Le mouvement le plus intéressant aujourd’hui nous semble être différent. D’une part c’est en droit privé que se formule l’intérêt général aujourd’hui, et c’est, d’autre part, en droit privé que l’idée d’égalité s’incarne. 

Les illustrations d’incarnation de l’intérêt général par le droit privé sont nombreuses. La loi PACTE a introduit une nouvelle définition de la société : « la société est gérée dans son intérêt social, en prenant en considération les enjeux sociaux et environnementaux de son activité » (article 1833 du Code civil). Elle permet en outre la société de se doter d’une raison d’être : « les statuts [de l’entreprise] peuvent préciser une raison d’être, constituée des principes dont la société se dote et pour le respect desquels elle entend affecter des moyens dans la réalisation de son activité » (article 1385). Au-delà de la critique tenant à son caractère cosmétique, ces réformes manifestent selon nous la conscience que c’est désormais par la société et non par l’État que l’organisation collective de nos aspirations doit passer. De même, le fonds de dotation créé en 2008 permet de mettre en œuvre une activité « d’intérêt général », en plus des structures privées traditionnelles comme l’association reconnue d’utilité publique. À côté de ces formes, la renaissance de l’idée coopérative est particulièrement frappante. La coopérative est l’invention du 19e siècle pour proposer une alternative aux formes sociales de type capitaliste et se distingue notamment par la règle un homme une voix. Les coopératives de consommation fleurissent à nouveau, les coopératives d’habitants sont facilitées par le législateur et les coopératives de production sont proposées comme solution à la désindustrialisation du pays. 2012 fut élue par l’ONU année des coopératives. Au niveau local, on crée la société publique locale, qui est une société anonyme, alors que la société civile aspire à des formes sociales égalitaires !

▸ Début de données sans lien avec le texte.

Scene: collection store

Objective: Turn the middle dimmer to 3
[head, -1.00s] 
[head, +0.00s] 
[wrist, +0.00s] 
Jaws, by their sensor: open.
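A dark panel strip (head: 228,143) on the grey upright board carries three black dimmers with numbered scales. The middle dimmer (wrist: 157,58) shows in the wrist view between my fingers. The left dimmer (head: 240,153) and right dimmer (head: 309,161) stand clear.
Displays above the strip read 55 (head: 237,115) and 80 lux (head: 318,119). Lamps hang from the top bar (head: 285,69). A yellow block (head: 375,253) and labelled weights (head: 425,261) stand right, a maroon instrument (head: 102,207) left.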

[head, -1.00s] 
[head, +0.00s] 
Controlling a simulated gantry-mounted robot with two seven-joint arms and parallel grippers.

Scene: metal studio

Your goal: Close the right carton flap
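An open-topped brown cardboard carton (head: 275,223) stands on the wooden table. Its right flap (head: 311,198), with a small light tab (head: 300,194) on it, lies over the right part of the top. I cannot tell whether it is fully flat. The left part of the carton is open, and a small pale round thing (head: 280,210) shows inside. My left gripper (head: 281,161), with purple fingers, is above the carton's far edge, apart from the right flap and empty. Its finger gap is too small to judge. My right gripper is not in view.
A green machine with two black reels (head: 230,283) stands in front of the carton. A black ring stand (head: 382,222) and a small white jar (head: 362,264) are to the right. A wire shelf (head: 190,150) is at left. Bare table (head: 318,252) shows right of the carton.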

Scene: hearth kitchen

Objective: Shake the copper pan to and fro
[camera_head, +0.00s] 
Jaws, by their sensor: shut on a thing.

L’idée d’égalité nous semble aussi recevoir deux illustrations importantes en droit privé. D’une part, l’introduction du déséquilibre significatif est probablement l’innovation symboliquement la plus décisive car le droit des contrats concerne la nature même de nos relations interindividuelles. On pourrait aussi rajouter dans cette catégorie l’application horizontale des droits fondamentaux. D’autre part, au niveau processuel, la création de l’action de groupe est intéressante pour permettre à la société civile de se constituer en contre-pouvoir. Mais tout a été fait justement, dans les deux cas, en France pour assurer le caractère platonique, si ce n’est cosmétique, de ces évolutions.

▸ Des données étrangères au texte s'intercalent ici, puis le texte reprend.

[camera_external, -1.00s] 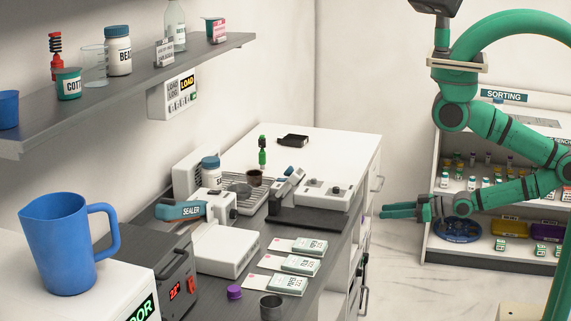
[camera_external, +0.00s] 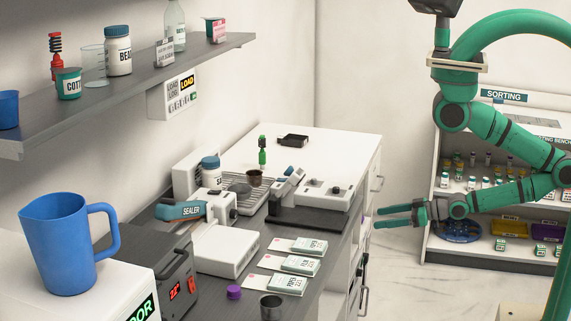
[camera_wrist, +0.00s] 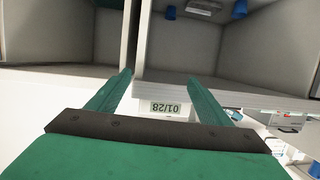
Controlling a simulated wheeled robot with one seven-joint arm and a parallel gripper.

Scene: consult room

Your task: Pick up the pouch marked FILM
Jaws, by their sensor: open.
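Several small pouches lie in a row on the dark counter: a back one (camera_external: 309,246), a middle one (camera_external: 300,264) and a front one (camera_external: 288,284). Their printing is too small to read, so I cannot tell which is marked FILM. My gripper (camera_external: 377,217) is open and empty, to the right of the counter's edge and apart from the pouches, its fingers pointing left. In the wrist view its fingers (camera_wrist: 160,77) spread before pale open compartments.
The sealer (camera_external: 190,211), a white device (camera_external: 226,250), a purple cap (camera_external: 234,292) and a grey cup (camera_external: 271,307) stand around the pouches. A blue jug (camera_external: 62,245) stands at front left. The sorting shelf (camera_external: 440,170) is behind my arm.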

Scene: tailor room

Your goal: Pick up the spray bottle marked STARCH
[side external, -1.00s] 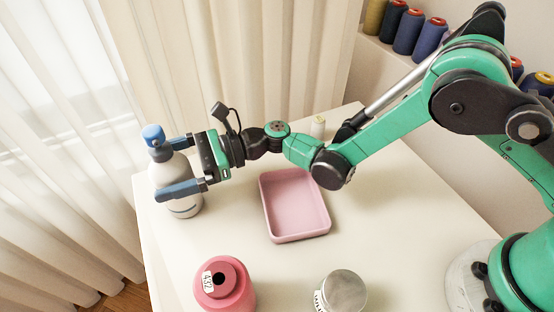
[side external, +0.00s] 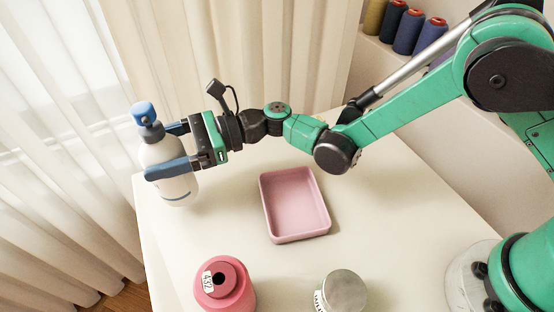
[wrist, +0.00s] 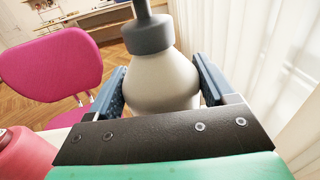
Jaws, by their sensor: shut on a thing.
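A white spray bottle (side external: 176,186) with a blue trigger head stands out at the far left of the table in the side view, tilted a little. Its pale body also fills the middle of the wrist view (wrist: 162,82), under a dark grey collar. My gripper (side external: 164,150) is shut on the bottle, with one blue finger on each side of its upper body. No STARCH marking can be read in either view. The bottle's base appears near the table's left edge; I cannot tell clearly how far it is above the top.
A pink tray (side external: 264,208) lies empty on the table (side external: 400,215). A pink thread cone (side external: 223,290) and a metal-lidded jar (side external: 343,291) stand at the front. Thread spools (side external: 408,32) sit on a back shelf. A pink chair (wrist: 50,65) shows in the wrist view.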

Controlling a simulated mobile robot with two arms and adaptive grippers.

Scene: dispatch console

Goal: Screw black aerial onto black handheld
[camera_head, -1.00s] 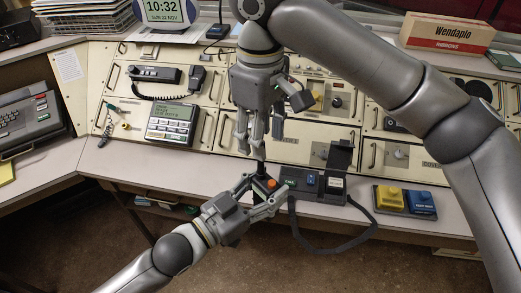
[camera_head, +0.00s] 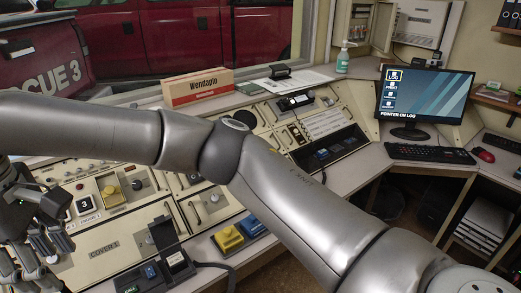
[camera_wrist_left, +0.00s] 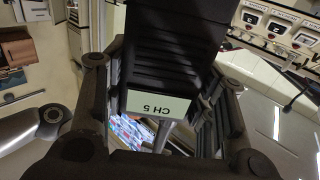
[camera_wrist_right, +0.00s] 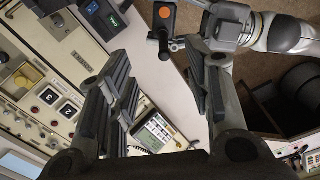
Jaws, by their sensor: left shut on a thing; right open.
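My left gripper (camera_wrist_left: 165,120) is shut on the black handheld (camera_wrist_left: 172,50), whose pale "CH 5" label faces the left wrist camera upside down. In the right wrist view the handheld (camera_wrist_right: 163,30) shows an orange button, with my left gripper (camera_wrist_right: 188,42) beside it. My right gripper (camera_wrist_right: 160,95) is open, its fingers apart with nothing seen between them. In the head view my right gripper (camera_head: 35,262) is at the left edge, over the console; my left gripper is outside that view. I cannot clearly make out the black aerial in any current view.
A Wendaplo box (camera_head: 198,87) sits at the back. My right arm crosses the head view. A monitor (camera_head: 424,95) and keyboard (camera_head: 430,153) stand at right.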

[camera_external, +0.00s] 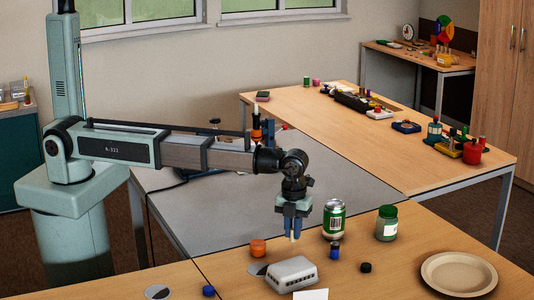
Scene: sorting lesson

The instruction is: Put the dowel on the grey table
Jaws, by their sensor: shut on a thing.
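The pale lower end of the dowel (292,237) shows just below the fingertips; the rest is hidden between the fingers. The grey table (190,218) lies behind and left of my gripper, its grey top mostly bare. In the picture the dowel's end is near the border between the grey table and the front wooden table; I cannot tell its exact height or which top it is over.
On the front wooden table (390,268) stand a green-labelled can (334,220), a green-lidded jar (387,224), a small blue item (334,251), an orange item (258,248), a grey ridged box (292,275) and a beige plate (458,273). A wooden table (350,140) with several objects stands behind.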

Enfin, la notion qui mobilise le plus la société civile aujourd’hui n’est plus le public mais bien le commun. Alors que le domaine public s’appauvrit considérablement, les biens communs catalysent les idées autour de la réappropriation collective des biens à l’usage de tous. En Italie, par exemple, le mouvement d’opposition à la privatisation de l’eau n’a pas pris comme levier l’État ou le public mais le commun. La Commission Rodotà (un professeur de droit privé italien) sur les biens communs fournit une définition du bien commun au-delà du public et du privé. Il s’agit : 

« Des choses qui expriment des utilités fonctionnelles pour l’exercice des droits fondamentaux mais aussi pour le libre développement de la personne humaine. Les biens communs doivent être protégés et sauvegardés par l’ordre juridique, notamment au bénéfice des générations futures. Les titulaires des biens communs peuvent être des personnes juridiques de droit public ou privé. Dans tous les cas, leur accès à tous doit être garanti, dans les limites et selon les modalités déterminées par la loi. Quand les titulaires sont des personnes publiques, les biens communs sont gérés par eux et mis hors de la portée du monde marchand ».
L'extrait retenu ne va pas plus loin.